One of the most important cognitive errors associated with the casino phenomenon is Gabler’s fallacy or false Monte Carlo conclusion. The statistical meaning of this error is that the player tends to associate independent events with each other. For example, a player may believe that if the roulette wheel is black three times in a row, then the probability of the following red increases. This is not true because such events are unrelated, and thus the probability of their occurrence does not depend on previous experience. History knows an example in a Monte Carlo casino where the ball stopped on a black field 26 times in a row, causing individuals to be biased about whether the next one would be red and to lose repeatedly.

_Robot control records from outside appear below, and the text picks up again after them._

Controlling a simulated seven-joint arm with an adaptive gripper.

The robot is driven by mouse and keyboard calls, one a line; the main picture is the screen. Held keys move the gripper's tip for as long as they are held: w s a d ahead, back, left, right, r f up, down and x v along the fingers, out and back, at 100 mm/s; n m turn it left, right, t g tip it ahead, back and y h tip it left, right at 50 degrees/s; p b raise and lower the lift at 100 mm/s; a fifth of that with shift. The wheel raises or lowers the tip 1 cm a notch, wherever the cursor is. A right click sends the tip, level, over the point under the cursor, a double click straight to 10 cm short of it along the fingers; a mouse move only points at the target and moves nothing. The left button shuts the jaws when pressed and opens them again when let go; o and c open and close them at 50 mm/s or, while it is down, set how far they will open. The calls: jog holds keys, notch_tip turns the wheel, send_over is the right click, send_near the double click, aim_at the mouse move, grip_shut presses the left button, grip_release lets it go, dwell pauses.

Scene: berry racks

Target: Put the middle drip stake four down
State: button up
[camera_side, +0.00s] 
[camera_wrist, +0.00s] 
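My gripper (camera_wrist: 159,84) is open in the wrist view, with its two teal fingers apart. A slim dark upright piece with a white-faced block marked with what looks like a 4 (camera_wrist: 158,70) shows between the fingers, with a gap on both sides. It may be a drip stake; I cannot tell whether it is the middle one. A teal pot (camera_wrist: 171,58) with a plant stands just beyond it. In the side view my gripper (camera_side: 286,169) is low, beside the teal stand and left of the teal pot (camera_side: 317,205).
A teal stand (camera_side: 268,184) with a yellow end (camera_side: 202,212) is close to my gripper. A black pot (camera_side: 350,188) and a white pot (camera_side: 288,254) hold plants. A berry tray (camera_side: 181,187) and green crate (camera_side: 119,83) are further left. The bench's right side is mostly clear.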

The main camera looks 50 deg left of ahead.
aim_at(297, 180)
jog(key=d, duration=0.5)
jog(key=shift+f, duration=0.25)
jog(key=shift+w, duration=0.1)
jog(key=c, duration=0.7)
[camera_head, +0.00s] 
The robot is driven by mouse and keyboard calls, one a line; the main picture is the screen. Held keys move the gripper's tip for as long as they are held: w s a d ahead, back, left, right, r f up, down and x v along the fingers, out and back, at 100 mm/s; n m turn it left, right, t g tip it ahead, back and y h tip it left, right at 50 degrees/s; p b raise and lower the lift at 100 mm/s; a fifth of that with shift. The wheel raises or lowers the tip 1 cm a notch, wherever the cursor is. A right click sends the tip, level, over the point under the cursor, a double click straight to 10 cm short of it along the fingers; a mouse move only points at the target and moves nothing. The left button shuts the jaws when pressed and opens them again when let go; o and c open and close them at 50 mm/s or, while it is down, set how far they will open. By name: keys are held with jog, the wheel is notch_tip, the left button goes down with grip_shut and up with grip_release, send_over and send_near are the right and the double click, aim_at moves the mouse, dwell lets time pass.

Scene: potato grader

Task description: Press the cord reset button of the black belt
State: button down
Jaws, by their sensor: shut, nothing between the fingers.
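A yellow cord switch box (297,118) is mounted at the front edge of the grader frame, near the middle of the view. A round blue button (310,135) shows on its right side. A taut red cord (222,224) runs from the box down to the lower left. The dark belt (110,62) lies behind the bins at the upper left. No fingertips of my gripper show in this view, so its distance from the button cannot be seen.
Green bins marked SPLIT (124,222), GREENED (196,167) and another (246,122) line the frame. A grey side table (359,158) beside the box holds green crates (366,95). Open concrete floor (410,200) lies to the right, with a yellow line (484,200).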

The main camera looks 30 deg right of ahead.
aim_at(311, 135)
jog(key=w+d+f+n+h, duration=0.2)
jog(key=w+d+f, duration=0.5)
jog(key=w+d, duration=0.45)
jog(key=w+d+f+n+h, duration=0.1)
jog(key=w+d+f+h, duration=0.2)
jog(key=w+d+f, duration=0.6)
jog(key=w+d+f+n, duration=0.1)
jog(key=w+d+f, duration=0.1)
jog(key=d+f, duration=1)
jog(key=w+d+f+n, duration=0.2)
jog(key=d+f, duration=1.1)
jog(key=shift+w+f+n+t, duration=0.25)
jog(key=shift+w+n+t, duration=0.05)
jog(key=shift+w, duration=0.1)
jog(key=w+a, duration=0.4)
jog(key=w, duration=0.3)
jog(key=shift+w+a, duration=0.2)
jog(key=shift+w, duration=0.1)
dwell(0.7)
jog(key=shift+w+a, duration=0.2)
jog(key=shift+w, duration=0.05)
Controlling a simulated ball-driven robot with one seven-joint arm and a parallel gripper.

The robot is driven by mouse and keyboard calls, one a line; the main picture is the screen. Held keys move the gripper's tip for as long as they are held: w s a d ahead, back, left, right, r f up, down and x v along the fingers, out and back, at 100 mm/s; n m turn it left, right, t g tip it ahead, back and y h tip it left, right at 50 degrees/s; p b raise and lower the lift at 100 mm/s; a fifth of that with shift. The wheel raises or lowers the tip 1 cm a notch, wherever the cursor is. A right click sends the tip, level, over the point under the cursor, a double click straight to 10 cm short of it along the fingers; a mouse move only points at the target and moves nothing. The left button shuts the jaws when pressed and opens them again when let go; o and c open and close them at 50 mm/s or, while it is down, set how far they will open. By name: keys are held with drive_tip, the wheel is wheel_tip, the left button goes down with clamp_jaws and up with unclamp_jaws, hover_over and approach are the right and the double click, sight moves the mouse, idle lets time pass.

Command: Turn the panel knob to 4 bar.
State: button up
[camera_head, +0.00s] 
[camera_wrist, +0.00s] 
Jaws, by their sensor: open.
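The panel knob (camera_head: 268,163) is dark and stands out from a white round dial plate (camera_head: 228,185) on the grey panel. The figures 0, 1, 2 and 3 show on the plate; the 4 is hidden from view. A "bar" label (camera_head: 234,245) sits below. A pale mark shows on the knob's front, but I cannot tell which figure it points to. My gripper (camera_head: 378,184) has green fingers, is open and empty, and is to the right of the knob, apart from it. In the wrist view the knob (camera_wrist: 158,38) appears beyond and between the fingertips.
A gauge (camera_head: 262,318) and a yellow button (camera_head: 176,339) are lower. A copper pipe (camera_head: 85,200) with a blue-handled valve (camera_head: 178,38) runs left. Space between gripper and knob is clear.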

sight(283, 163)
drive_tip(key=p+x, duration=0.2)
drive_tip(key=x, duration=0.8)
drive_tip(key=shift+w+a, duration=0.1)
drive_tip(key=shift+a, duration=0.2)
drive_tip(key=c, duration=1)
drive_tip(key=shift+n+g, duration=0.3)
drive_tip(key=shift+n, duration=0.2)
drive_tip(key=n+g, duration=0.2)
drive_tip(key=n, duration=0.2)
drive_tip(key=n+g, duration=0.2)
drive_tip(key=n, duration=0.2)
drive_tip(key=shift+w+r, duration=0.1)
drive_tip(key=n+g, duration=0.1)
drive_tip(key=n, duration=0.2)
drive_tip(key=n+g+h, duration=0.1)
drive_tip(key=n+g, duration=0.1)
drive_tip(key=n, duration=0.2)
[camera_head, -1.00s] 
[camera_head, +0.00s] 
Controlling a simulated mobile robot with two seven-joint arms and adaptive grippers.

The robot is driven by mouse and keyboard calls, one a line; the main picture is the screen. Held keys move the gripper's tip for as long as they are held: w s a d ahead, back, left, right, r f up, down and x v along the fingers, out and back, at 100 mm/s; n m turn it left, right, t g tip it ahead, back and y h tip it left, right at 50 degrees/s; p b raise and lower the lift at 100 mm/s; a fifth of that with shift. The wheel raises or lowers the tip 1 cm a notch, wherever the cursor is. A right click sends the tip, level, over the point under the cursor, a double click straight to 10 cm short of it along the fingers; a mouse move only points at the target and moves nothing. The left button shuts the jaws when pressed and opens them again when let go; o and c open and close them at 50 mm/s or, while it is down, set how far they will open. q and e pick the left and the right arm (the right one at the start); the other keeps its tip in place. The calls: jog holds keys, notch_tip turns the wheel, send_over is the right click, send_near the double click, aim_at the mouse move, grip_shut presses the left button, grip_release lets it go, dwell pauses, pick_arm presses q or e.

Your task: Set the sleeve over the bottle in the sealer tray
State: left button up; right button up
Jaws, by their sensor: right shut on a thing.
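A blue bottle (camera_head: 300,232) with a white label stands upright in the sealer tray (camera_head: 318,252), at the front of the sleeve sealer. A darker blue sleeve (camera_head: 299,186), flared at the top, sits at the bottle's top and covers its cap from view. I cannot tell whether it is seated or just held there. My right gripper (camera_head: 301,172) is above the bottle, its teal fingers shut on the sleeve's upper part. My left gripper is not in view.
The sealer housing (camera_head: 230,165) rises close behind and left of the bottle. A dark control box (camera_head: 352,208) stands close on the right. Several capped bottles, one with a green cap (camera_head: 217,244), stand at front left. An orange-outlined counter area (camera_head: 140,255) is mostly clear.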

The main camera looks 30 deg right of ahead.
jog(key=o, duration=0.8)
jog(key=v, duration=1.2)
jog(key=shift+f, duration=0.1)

As a result of the player’s cognitive biases, they unconsciously lose the benefit, contributing to the casino’s winnings. Meanwhile, it should be remembered that few real players in the casino play only one round: on the contrary, the atmosphere of excitement makes them constantly repeat the game. Even if a player was lucky and managed to win a round, it is unlikely that they will finish the game because cognitive errors will make their believe that they will continue to be successful. Consequently, the participant will create a distribution consisting of rounds within a particular type of game. In this sense, Bernoulli’s theorem of large numbers is applicable, allowing us to determine the probability of a favorable outcome occurring a specific number of times. For example, if a casino offers a short game 2 whose goal is to guess which side a coin will fall, heads or tails, then as we know, the probability of either event is 0.5. Suppose it costs $1 to participate, which to an individual might seem like a very favorable price with a prize of $2.
These factors encourage the individual to keep participating (n = 100), which creates a binomial distribution. The probability of winning 50 times out of 100 should be the same since the probability of one outcome is 0.5. However, as the calculation for Bernoulli’s theorem shows, the actual probability of such an event is 0.0796 [1]. In other words, the binomial distribution does not allow the player to win in the long run and creates opportunities to lose.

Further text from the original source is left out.